Retail: The retail subsidiary AMMO has a set of specific information and investment decisions regarding pricing, store expansion, among others, that are taken apart and constitute the “Retail” segment. Retail sales are priced at the sell-in price when directed to franchisees or at the sell-out price when made to final consumers by proprietary stores. In the franchise model, the price that the franchisee pays to the Company for its product consists of (i) the basic cost of goods; (ii) royalty fees, to compensate the Company for the provision of services such as training, general consulting and assistance in assembling stores, and (iii) a contribution to the advertising fund.

Sales Categories

The Company, through analysis of sales performance classifies its products according to the categories of sales (or product lines) as bed, table and bath (CAMEBA), utility bedding, and other intermediate products.

Brands and products of the Company are strategically positioned to efficiently serve customers from different socioeconomic profiles at the same time reducing the risk of overlap and competition between them. Thus, the final selling price of the products in the stores is suggested by the Company‘s distribution channels.

Costs and Expenses

Cost of Goods Sold: “COGS” corresponds mainly to the costs of materials, conversion, storage and distribution costs and the depreciation expense of assets dedicated to production and distribution.

COGS is presented separately for “Brazil” and “Argentina”. In the case of the Brazilian market, COGS is presented separately for the business segments “Wholesale” and “Retail”.

Selling expenses: Selling expenses of the Company can be divided into three major groups:

Retail Expenses: cover expenses related to the operation of proprietary stores. In this group are included mainly the “occupation costs” of stores, especially rent, condominium and the Promotion and Marketing Fund (in the case of stores located in shopping malls) as well as salaries and sales commissions.

Wholesale Expenses – comprise various expenses related to particular commercial operation related to the sale to multi-brand customers and of sales of intermediate products, including: logistics expenses, salaries of sales personnel and sales commissions. These expenses are shown separately to reflect specific costs of operations by geographic region (Brazil and Argentina).

General and Administrative Expenses: are particularly related to expenditures related to overhead and the general administration of the Company. Additionally, it includes the expenses associated with the development of products.

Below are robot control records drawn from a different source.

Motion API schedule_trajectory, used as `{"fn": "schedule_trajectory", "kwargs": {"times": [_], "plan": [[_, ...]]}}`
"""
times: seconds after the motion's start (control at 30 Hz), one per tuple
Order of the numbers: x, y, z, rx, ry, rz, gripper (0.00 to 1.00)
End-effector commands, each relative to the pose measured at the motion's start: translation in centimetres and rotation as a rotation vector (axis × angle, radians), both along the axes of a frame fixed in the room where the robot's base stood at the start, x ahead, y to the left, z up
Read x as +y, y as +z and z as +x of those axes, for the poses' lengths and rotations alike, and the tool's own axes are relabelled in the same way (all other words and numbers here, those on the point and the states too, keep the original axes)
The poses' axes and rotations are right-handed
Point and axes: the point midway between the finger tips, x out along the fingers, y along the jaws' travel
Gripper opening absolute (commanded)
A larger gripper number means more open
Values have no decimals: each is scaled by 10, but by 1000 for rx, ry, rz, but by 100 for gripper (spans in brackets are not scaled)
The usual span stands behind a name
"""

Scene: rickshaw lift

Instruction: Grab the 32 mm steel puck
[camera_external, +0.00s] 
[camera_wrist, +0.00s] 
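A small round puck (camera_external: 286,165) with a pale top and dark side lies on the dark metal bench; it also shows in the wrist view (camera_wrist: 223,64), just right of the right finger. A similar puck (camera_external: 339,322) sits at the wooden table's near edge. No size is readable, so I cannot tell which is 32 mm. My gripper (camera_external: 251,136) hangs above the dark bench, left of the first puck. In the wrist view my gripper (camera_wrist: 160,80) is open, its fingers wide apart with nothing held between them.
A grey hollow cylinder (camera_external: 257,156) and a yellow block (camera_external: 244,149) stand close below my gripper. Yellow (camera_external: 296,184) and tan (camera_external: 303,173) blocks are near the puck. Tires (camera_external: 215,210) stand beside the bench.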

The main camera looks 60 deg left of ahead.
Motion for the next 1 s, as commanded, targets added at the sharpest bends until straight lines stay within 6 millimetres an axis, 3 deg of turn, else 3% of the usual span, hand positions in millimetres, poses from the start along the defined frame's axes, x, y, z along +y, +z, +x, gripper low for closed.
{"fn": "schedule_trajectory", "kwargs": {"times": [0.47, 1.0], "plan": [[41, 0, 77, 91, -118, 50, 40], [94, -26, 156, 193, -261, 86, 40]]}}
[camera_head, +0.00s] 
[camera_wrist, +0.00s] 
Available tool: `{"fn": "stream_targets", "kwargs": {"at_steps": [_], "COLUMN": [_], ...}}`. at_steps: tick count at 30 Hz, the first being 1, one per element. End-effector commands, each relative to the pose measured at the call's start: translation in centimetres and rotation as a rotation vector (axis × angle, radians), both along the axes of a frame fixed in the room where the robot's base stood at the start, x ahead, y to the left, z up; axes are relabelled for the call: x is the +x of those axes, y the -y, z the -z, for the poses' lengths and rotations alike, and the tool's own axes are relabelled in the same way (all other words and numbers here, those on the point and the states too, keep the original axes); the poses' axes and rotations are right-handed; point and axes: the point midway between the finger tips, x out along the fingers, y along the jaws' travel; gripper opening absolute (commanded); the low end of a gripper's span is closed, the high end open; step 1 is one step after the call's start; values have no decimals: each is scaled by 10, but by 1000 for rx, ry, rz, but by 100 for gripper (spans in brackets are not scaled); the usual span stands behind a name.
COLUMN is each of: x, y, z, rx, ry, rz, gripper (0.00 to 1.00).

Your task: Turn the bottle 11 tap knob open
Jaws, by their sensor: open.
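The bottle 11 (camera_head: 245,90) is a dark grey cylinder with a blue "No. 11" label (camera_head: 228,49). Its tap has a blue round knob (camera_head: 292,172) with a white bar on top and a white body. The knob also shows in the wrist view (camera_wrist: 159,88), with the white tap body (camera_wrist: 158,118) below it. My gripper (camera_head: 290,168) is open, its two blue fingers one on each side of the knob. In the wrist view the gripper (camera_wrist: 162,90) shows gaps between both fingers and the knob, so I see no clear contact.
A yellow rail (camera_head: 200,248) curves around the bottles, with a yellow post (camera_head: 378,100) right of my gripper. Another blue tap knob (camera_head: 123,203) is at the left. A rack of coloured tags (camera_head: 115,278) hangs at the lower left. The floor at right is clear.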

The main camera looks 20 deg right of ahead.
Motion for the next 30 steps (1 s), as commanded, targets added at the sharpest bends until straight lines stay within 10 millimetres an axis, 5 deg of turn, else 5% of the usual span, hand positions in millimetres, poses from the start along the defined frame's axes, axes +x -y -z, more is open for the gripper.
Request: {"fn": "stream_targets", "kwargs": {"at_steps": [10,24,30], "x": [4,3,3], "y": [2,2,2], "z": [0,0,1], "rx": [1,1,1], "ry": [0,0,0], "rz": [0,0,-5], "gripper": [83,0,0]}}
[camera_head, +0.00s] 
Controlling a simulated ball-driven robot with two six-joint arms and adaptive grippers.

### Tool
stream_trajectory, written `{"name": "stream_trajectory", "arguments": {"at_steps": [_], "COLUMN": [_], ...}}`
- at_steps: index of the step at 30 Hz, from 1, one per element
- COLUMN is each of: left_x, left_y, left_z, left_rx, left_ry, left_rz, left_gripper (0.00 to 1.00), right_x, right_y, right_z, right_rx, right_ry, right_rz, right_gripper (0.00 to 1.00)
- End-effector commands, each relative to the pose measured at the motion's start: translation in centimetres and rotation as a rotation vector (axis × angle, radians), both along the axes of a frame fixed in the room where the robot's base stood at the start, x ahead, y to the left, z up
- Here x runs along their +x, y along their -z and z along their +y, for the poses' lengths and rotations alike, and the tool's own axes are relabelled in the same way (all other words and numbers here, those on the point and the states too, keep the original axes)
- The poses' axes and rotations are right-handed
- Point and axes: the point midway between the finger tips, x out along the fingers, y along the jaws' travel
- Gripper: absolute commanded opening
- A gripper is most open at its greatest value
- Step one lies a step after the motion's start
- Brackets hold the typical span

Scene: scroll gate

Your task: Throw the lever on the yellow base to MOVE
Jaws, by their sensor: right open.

These expenses are presented separately for the Company‘s Operations, by geographic region – Brazil and abroad, including Springs US‘s expenses.

Financial Results

The financial results of the Company consist of (i) interest expense, including interest payments and debt service charges, (ii) bank charges associated with the use of debit and credit cards in our stores, taxes and discounts granted to customers; (iii) interest income earned on the investment of cash balances, and (iv) gains or losses arising from exchange rate variations on assets and liabilities denominated in foreign currency, as well as in the translation to Brazilian Reais of Financial Statements of our subsidiaries abroad.

Investments and Depreciation

Permanent investments are presented in segregated between Industry and Retail. Expenditures that increase the value or extend the expected lives of production assets are capitalized as a capital expenditure, while expenses associated to maintenance and repairs are charged directly to the income statement when incurred.

In the case of retail, investment refers to expenditures needed for setting-up new stores and expansion and/or renovation of existing stores. Any investments to acquire “rights of use” of commercial stores (ponto commercial) are recorded in assets but are not subject to depreciation.

The Company also routinely invests in systems and information technology. Depreciation is computed by the straight-line method at rates that take into consideration the estimated useful lives of the assets.